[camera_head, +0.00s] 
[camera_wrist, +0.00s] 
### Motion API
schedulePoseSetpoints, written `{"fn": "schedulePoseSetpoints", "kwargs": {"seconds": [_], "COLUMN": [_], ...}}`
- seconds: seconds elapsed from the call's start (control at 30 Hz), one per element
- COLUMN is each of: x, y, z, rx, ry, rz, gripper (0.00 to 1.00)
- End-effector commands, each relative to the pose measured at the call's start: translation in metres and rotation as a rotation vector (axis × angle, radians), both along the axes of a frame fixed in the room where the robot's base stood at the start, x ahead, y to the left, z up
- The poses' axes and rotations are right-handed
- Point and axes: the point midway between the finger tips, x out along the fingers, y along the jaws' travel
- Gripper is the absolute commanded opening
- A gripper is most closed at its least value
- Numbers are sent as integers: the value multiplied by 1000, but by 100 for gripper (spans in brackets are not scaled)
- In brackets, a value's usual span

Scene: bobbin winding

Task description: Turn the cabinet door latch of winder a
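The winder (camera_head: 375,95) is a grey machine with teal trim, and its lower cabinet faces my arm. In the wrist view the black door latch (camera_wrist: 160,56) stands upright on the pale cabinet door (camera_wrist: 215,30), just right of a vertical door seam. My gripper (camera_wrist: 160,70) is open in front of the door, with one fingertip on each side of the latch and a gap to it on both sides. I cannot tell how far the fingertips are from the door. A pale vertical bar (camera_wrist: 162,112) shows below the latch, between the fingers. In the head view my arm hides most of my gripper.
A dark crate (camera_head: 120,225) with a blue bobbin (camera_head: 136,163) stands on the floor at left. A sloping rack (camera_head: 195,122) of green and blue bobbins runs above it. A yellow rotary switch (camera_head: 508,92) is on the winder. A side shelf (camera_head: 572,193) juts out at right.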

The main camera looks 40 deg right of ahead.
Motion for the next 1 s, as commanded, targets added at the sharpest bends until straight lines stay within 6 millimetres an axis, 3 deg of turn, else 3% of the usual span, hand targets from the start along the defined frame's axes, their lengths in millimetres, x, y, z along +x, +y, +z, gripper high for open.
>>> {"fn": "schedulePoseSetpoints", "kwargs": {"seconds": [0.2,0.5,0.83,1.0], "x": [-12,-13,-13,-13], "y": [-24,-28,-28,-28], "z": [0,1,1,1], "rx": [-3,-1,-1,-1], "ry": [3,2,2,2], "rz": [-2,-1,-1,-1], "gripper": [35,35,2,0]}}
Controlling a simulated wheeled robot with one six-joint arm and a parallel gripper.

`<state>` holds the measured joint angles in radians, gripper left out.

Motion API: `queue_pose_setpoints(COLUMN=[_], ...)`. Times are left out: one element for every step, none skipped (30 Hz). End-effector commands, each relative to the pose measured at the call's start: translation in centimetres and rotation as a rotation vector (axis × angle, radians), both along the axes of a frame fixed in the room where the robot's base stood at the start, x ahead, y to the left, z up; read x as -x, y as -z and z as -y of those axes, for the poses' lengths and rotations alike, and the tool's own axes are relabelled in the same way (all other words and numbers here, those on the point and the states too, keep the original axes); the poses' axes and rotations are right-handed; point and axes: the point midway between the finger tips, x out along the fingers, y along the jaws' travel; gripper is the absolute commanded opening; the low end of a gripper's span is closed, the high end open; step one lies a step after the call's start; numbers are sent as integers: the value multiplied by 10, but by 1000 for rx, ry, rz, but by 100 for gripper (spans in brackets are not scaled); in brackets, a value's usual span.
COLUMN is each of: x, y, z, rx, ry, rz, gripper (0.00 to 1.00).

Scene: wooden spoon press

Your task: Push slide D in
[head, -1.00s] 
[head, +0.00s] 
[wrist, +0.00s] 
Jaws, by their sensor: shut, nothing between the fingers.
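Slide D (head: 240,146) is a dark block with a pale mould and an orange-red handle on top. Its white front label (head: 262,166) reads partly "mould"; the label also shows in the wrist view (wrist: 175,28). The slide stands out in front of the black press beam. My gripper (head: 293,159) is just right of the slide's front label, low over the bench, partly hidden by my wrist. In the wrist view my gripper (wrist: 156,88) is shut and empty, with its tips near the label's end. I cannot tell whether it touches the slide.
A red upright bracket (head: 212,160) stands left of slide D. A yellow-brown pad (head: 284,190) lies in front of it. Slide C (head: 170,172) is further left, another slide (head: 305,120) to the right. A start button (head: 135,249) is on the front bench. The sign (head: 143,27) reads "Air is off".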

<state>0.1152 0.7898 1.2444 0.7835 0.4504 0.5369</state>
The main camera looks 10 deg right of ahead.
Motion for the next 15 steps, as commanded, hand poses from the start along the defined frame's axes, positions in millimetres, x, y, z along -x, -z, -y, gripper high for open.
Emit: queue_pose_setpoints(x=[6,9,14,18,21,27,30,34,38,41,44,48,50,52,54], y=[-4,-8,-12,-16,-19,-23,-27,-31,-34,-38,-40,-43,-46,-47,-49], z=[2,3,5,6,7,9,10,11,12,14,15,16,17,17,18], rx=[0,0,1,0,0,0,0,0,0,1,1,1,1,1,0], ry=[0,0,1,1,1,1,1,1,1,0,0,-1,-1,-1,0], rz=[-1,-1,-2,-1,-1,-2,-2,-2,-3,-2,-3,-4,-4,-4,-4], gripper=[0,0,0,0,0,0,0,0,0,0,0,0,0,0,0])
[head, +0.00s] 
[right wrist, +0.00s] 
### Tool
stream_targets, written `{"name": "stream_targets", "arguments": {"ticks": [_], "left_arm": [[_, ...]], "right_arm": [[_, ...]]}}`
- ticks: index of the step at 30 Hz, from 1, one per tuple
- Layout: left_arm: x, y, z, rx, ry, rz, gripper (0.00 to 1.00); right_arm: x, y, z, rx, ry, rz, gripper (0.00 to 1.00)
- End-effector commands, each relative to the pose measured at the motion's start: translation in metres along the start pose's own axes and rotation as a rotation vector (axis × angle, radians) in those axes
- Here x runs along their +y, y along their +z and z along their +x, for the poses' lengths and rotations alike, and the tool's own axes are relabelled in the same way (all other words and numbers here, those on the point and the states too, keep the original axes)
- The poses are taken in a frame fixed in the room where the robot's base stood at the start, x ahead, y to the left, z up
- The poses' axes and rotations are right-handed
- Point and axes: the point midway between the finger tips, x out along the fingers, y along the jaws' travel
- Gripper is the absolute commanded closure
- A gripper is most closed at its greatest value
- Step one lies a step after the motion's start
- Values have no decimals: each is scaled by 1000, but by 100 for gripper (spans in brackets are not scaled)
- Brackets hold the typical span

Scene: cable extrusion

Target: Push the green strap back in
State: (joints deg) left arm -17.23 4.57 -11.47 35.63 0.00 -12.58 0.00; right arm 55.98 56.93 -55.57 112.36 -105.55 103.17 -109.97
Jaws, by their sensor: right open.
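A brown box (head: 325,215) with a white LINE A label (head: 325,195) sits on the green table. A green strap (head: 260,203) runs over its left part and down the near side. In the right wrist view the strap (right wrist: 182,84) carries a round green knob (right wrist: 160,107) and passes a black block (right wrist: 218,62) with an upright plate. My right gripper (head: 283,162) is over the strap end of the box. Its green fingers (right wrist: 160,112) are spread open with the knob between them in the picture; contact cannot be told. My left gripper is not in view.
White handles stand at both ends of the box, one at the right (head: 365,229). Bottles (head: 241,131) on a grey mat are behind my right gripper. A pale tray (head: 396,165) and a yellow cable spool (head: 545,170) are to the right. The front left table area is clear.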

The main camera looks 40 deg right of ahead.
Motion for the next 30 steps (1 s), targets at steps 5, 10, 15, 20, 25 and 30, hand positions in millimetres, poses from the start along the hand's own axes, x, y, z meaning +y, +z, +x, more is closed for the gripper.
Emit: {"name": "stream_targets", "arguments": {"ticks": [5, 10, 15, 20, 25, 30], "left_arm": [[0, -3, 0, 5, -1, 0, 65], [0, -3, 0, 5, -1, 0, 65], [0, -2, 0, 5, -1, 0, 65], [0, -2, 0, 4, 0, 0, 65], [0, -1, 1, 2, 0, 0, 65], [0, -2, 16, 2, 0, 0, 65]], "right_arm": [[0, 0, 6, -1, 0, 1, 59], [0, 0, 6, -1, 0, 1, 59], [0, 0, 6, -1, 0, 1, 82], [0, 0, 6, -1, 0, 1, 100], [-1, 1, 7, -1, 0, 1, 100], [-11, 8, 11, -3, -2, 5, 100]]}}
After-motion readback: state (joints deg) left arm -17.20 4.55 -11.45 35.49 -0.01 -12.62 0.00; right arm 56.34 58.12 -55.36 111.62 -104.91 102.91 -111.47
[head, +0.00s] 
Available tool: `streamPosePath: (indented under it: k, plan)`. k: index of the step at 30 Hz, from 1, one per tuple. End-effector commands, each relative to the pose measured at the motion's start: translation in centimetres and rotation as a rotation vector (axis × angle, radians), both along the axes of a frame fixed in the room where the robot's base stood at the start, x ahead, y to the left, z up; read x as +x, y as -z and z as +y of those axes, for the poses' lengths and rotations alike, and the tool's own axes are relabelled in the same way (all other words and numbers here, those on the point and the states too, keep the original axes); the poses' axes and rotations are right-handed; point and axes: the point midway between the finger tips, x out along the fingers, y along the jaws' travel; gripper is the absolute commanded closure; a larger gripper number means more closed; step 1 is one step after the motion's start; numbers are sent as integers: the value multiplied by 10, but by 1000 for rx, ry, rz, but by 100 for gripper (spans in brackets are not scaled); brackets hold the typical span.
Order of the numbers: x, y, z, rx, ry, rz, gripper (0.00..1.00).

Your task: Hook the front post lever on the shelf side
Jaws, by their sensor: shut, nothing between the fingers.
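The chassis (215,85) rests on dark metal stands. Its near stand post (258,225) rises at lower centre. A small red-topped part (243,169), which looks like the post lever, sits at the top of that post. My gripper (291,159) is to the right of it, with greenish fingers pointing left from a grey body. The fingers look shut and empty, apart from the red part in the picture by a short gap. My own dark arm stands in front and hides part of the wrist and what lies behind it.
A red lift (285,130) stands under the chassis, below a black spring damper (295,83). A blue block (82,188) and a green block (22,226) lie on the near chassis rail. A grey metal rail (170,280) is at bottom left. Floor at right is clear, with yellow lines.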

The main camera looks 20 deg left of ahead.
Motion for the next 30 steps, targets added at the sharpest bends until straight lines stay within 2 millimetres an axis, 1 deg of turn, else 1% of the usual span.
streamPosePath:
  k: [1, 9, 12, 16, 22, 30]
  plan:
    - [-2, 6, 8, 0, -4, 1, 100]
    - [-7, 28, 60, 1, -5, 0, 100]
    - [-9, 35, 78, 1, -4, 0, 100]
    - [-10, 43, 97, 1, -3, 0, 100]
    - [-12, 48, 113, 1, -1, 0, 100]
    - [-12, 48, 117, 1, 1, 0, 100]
◆ ◆ ◆ ◆ ◆ ◆ ◆
**DIRECTIONS:** Search the entries for the string "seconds" and collect each line that has it.

**REPLY:**
schedulePoseSetpoints, written `{"fn": "schedulePoseSetpoints", "kwargs": {"seconds": [_], "COLUMN": [_], ...}}`
- seconds: seconds elapsed from the call's start (control at 30 Hz), one per element
>>> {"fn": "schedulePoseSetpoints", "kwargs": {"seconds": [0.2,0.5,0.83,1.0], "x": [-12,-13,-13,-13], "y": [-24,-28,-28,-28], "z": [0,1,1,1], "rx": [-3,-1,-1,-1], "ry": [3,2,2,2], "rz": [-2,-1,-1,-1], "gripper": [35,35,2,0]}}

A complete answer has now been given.